» Exercise
Scan the data below for the string "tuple". Copy every line where it appears.

** Start Supplied data **

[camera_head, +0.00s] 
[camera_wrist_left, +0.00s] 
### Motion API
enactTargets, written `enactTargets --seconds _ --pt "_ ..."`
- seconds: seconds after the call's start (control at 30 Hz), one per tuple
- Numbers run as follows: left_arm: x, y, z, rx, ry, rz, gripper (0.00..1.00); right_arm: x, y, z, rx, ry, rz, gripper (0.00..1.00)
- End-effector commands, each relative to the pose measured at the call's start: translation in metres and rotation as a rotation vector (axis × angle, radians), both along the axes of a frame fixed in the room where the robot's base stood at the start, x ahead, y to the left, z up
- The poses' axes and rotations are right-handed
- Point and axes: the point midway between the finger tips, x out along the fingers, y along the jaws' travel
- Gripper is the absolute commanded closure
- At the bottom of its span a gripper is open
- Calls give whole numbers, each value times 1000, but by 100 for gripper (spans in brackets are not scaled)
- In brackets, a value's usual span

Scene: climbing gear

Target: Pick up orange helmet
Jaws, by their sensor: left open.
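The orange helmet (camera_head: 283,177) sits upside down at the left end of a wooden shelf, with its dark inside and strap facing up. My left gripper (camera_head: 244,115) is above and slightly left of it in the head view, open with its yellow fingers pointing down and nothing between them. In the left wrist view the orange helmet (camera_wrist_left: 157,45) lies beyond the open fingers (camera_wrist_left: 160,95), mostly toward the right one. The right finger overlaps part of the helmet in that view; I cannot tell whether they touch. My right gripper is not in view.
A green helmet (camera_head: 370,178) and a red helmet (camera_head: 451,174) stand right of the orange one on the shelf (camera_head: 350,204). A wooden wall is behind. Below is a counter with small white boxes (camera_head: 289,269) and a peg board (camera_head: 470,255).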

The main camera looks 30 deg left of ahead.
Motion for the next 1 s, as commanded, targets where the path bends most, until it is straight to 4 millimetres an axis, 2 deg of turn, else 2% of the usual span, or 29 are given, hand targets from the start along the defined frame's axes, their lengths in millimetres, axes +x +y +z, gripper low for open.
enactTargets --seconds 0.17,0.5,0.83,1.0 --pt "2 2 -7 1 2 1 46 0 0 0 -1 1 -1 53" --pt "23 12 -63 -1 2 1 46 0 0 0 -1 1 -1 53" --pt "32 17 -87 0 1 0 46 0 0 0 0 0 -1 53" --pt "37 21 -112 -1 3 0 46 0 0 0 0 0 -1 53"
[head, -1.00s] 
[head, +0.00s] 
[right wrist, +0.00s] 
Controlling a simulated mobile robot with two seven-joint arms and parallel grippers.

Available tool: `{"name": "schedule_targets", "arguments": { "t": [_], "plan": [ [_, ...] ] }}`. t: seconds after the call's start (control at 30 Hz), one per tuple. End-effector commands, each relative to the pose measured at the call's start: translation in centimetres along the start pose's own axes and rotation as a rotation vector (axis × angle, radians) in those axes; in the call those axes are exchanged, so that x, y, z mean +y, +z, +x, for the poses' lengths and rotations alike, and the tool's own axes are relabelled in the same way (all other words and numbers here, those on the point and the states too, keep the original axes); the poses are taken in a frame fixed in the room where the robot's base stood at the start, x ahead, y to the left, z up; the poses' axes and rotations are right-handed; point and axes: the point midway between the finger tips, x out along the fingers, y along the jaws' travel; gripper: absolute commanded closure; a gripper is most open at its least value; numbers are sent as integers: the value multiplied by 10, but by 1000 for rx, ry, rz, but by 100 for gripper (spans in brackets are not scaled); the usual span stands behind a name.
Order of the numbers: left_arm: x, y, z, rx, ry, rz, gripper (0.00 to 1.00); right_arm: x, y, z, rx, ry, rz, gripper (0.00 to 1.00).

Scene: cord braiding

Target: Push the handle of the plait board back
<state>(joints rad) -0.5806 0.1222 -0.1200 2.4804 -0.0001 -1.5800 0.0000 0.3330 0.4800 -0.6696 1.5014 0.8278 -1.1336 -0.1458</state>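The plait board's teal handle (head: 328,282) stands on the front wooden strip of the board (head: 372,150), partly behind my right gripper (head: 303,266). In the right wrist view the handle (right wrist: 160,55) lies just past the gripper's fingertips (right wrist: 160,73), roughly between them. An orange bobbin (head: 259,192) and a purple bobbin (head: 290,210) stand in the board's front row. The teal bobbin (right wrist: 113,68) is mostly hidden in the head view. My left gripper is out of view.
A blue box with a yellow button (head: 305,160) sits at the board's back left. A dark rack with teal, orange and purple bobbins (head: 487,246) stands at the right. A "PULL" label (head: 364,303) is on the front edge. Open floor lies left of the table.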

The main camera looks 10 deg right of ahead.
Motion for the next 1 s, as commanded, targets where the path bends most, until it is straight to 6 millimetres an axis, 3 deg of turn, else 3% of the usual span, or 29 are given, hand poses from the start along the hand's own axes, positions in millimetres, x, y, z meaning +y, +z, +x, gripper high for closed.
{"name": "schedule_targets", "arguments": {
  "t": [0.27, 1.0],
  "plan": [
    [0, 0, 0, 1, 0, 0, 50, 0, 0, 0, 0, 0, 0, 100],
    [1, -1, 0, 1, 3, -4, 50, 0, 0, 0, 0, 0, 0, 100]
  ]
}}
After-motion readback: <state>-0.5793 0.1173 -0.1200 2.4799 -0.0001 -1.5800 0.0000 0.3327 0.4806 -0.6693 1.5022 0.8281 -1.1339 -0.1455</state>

** End Supplied data **

» Exercise answer
- seconds: seconds after the call's start (control at 30 Hz), one per tuple
Available tool: `{"name": "schedule_targets", "arguments": { "t": [_], "plan": [ [_, ...] ] }}`. t: seconds after the call's start (control at 30 Hz), one per tuple. End-effector commands, each relative to the pose measured at the call's start: translation in centimetres along the start pose's own axes and rotation as a rotation vector (axis × angle, radians) in those axes; in the call those axes are exchanged, so that x, y, z mean +y, +z, +x, for the poses' lengths and rotations alike, and the tool's own axes are relabelled in the same way (all other words and numbers here, those on the point and the states too, keep the original axes); the poses are taken in a frame fixed in the room where the robot's base stood at the start, x ahead, y to the left, z up; the poses' axes and rotations are right-handed; point and axes: the point midway between the finger tips, x out along the fingers, y along the jaws' travel; gripper: absolute commanded closure; a gripper is most open at its least value; numbers are sent as integers: the value multiplied by 10, but by 1000 for rx, ry, rz, but by 100 for gripper (spans in brackets are not scaled); the usual span stands behind a name.

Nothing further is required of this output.